>>>>>

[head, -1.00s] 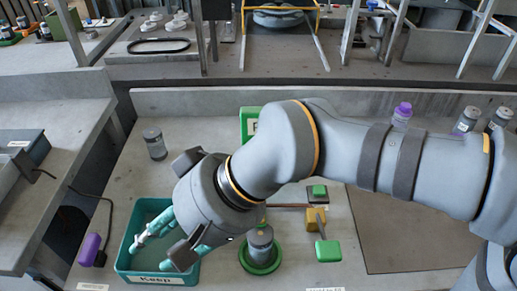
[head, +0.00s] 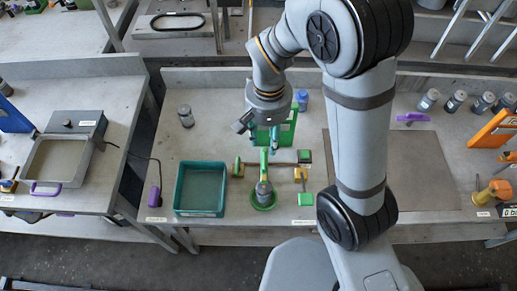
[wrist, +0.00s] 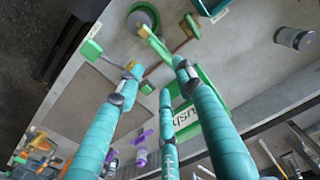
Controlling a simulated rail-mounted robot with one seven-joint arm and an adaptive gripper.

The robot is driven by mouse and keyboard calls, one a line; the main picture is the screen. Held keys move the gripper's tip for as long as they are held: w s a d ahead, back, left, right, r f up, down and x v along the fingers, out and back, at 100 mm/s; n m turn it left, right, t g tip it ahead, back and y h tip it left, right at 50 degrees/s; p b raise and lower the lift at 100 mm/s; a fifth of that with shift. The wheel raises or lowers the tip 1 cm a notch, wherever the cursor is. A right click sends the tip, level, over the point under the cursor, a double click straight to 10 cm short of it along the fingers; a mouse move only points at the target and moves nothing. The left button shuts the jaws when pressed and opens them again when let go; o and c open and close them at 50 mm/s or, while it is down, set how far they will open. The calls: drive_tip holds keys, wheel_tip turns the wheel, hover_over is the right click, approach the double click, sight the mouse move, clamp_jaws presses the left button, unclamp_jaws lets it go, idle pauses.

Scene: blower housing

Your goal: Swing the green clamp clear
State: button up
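The green clamp (head: 264,162) shows in the head view as a narrow green bar reaching back from the top of the grey housing (head: 263,188), which sits in a green ring (head: 263,205). In the wrist view the clamp (wrist: 157,45) points from the housing toward my fingers. My gripper (head: 264,146) points down just behind the clamp's far end. Its teal fingers are spread in the wrist view (wrist: 158,76), with nothing clearly held. The bar's end lies close to one fingertip; I cannot tell if they touch.
A yellow block (head: 240,171) stands left of the clamp; another yellow block (head: 300,174) with a green pad (head: 305,199) stands right. A green labelled panel (head: 287,128) stands behind. A teal bin (head: 200,190) is at left, empty. A bare mat (head: 420,170) lies at right.

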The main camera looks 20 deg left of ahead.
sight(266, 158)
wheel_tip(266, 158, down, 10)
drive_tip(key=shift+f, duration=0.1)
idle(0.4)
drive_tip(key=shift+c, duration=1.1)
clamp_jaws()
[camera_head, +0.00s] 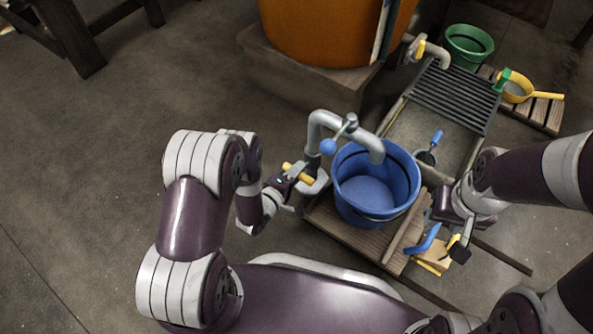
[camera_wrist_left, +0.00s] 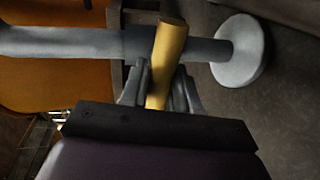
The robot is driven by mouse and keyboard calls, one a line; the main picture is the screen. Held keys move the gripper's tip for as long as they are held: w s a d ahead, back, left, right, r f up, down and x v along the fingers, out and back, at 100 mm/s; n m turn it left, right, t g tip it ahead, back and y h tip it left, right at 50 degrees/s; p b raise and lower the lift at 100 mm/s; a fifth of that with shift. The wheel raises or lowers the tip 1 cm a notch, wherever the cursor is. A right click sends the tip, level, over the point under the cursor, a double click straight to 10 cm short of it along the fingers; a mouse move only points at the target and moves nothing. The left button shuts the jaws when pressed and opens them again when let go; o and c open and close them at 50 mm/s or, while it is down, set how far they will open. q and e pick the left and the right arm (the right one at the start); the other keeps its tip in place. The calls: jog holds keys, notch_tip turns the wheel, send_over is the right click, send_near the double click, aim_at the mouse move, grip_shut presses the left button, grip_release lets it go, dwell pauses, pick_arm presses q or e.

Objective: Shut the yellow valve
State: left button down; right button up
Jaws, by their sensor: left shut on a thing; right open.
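The yellow valve (camera_head: 299,173) is a short bar handle on the lower part of the grey standpipe (camera_head: 313,150), left of the blue bucket. My left gripper (camera_head: 290,180) is at the valve, shut on its handle. In the left wrist view the handle (camera_wrist_left: 170,45) stands between the two fingers of my left gripper (camera_wrist_left: 160,85) and lies across the grey pipe (camera_wrist_left: 80,42). My right gripper (camera_head: 459,240) is open, over the small tools at the right front of the wooden platform.
A blue bucket (camera_head: 398,163) stands under the pipe's spout. An orange barrel (camera_head: 310,35) stands behind.

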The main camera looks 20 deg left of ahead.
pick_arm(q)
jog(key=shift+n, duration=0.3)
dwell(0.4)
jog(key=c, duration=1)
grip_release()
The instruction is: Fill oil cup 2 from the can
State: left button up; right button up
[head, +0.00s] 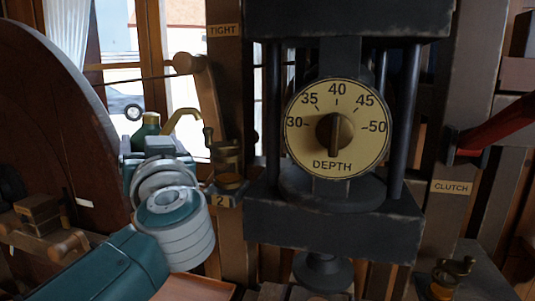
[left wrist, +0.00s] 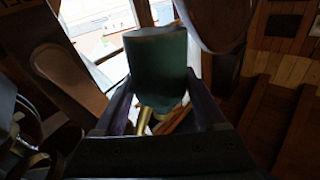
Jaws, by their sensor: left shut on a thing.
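The oil can is a green can (head: 147,130) with a curved brass spout (head: 181,117), held up left of the post in the head view. The can's green body (left wrist: 158,60) fills the middle of the left wrist view. My left gripper (left wrist: 160,97) is shut on it, one dark finger on each side. In the head view my wrist hides the can's lower part. Oil cup 2 is a small brass cup (head: 226,158) above a plate marked 2 (head: 221,200). The spout's end is above and left of the cup, apart from it. My right gripper is out of view.
A depth dial (head: 338,128) on a dark frame (head: 330,228) stands right of the cup. A wooden lever (head: 205,95) rises behind the spout. A large dark wheel (head: 50,130) is at left. Another brass cup (head: 447,278) sits low at right, below a red handle (head: 495,127).

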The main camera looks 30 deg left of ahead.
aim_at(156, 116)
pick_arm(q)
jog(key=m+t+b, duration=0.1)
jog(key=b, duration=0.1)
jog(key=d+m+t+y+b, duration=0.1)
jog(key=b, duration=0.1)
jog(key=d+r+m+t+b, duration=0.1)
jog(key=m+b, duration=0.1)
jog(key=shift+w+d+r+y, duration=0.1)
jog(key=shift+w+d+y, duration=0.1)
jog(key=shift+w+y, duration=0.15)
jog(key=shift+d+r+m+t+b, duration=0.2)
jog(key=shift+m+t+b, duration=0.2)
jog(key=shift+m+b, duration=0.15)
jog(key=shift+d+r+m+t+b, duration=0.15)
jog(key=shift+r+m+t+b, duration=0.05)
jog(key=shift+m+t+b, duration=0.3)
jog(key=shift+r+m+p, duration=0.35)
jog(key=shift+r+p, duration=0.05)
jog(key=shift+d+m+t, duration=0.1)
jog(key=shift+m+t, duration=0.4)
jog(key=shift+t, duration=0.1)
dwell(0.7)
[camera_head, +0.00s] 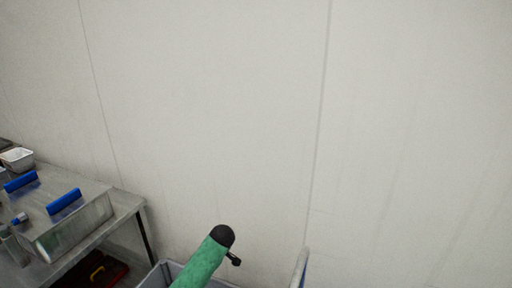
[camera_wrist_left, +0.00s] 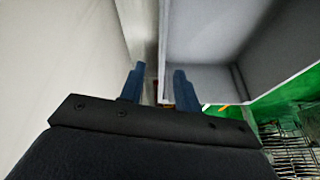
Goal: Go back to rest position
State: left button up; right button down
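My left gripper (camera_wrist_left: 154,82) shows in the left wrist view with its two blue fingers apart. It is open, and nothing shows between the fingertips. The fingers point toward a narrow gap between a pale wall and a grey box-like container (camera_wrist_left: 205,35). I cannot tell how far the fingertips are from the container. In the head view neither gripper shows. My right gripper is in no view.
In the head view a metal table (camera_head: 130,202) with blue-handled tools (camera_head: 64,201) stands at left by the pale wall (camera_head: 210,100). A green, black-capped object (camera_head: 203,262) rises over a grey bin (camera_head: 155,277). A wire rack (camera_wrist_left: 290,150) is at the wrist view's lower right.

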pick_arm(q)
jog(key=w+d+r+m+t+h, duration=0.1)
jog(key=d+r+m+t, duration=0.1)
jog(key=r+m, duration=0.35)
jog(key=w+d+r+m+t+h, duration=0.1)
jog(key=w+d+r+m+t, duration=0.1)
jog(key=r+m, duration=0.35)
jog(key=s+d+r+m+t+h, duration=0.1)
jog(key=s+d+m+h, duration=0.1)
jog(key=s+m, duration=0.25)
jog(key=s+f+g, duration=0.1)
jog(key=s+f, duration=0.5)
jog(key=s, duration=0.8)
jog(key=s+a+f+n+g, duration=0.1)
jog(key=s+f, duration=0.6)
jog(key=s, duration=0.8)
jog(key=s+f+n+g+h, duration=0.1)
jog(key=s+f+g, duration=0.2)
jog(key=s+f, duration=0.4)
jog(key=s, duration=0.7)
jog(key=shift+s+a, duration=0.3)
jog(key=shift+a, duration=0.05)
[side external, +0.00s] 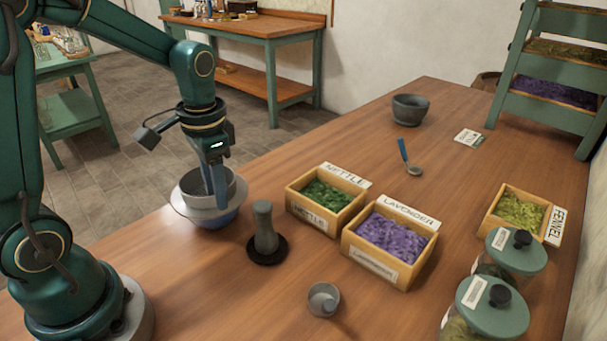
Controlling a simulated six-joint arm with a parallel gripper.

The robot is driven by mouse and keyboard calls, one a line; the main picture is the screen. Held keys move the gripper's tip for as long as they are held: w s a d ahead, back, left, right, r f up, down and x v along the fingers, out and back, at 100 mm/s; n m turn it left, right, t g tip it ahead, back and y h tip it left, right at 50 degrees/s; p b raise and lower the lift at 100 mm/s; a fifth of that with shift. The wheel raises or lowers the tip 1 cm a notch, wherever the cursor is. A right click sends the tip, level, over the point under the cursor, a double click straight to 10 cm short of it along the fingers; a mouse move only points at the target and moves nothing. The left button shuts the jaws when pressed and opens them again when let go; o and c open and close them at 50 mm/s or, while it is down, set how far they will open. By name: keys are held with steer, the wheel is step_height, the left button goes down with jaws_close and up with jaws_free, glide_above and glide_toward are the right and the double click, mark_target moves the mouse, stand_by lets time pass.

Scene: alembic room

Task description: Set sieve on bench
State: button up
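The sieve (232,189) appears to be the grey round-walled vessel at the left of the wooden bench top (330,255). It sits in or just over a pale wide-rimmed bowl (215,222) with a bluish lower side. I cannot tell whether the two touch. My gripper (216,190) points down at the sieve, with its fingers reaching inside the wall. The fingertips are hidden, and I cannot tell whether they grip the sieve's rim.
A dark pestle (264,228) stands upright on a dark round mat close by. Boxes of nettle (325,198), lavender (390,242) and fennel (518,212), a small grey cup (323,299), lidded jars (493,305), a spoon (408,158) and a mortar (410,109) stand around.

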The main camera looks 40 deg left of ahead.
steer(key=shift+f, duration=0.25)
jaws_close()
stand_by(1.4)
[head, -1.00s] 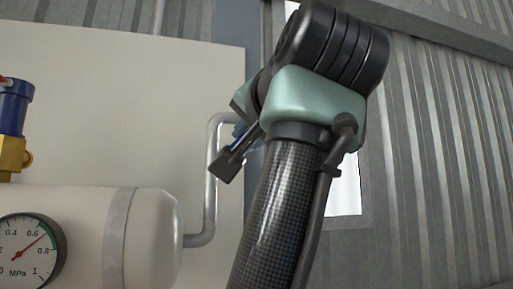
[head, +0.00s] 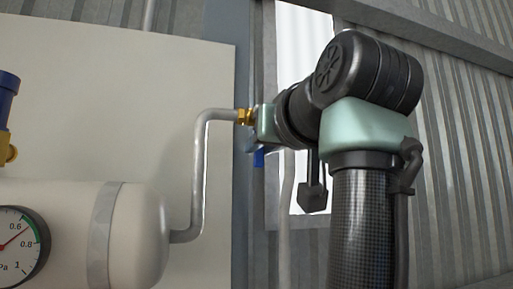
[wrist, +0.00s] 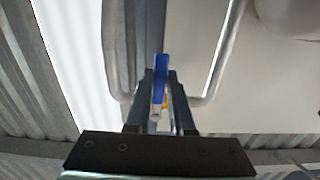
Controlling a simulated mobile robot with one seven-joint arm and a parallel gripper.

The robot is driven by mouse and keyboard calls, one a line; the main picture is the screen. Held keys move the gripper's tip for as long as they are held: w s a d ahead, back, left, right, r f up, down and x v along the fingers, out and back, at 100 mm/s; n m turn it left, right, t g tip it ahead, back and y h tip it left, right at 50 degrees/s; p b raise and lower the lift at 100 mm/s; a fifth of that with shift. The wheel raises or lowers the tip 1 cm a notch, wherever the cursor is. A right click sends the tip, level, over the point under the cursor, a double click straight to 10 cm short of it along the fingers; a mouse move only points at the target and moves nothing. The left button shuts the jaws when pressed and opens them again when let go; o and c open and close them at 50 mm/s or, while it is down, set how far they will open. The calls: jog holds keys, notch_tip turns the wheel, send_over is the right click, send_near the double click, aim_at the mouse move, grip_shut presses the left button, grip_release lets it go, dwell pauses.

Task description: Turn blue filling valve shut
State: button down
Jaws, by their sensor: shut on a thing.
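The blue valve handle (wrist: 159,72) stands between the two fingers of my gripper (wrist: 160,88) in the wrist view, and the fingers are shut on it. In the head view a small part of the blue handle (head: 258,158) shows below my wrist; the rest is hidden. A brass fitting (head: 245,116) joins the valve to the end of the grey bent pipe (head: 198,165). The fingers themselves are mostly hidden by my arm in the head view.
The white tank (head: 135,235) with a pressure gauge (head: 15,245) is at the lower left. A blue and brass part (head: 7,115) stands above it at the left edge. A pale panel (head: 110,90) is behind. A grey pipe (head: 286,190) runs down below the valve.

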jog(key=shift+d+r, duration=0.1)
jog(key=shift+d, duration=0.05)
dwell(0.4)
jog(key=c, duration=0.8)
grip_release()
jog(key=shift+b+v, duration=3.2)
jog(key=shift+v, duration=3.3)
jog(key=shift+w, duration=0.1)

<<<<<

▶ _WHAT YOU HAVE TO DO_
Collect each line of the entries that has the word "simulated", copying it in full.

▶ _COMPLETE OUTPUT_
Controlling a simulated rail-mounted robot with one seven-joint arm and an adaptive gripper.
Controlling a simulated six-joint arm with a parallel gripper.
Controlling a simulated mobile robot with one seven-joint arm and a parallel gripper.

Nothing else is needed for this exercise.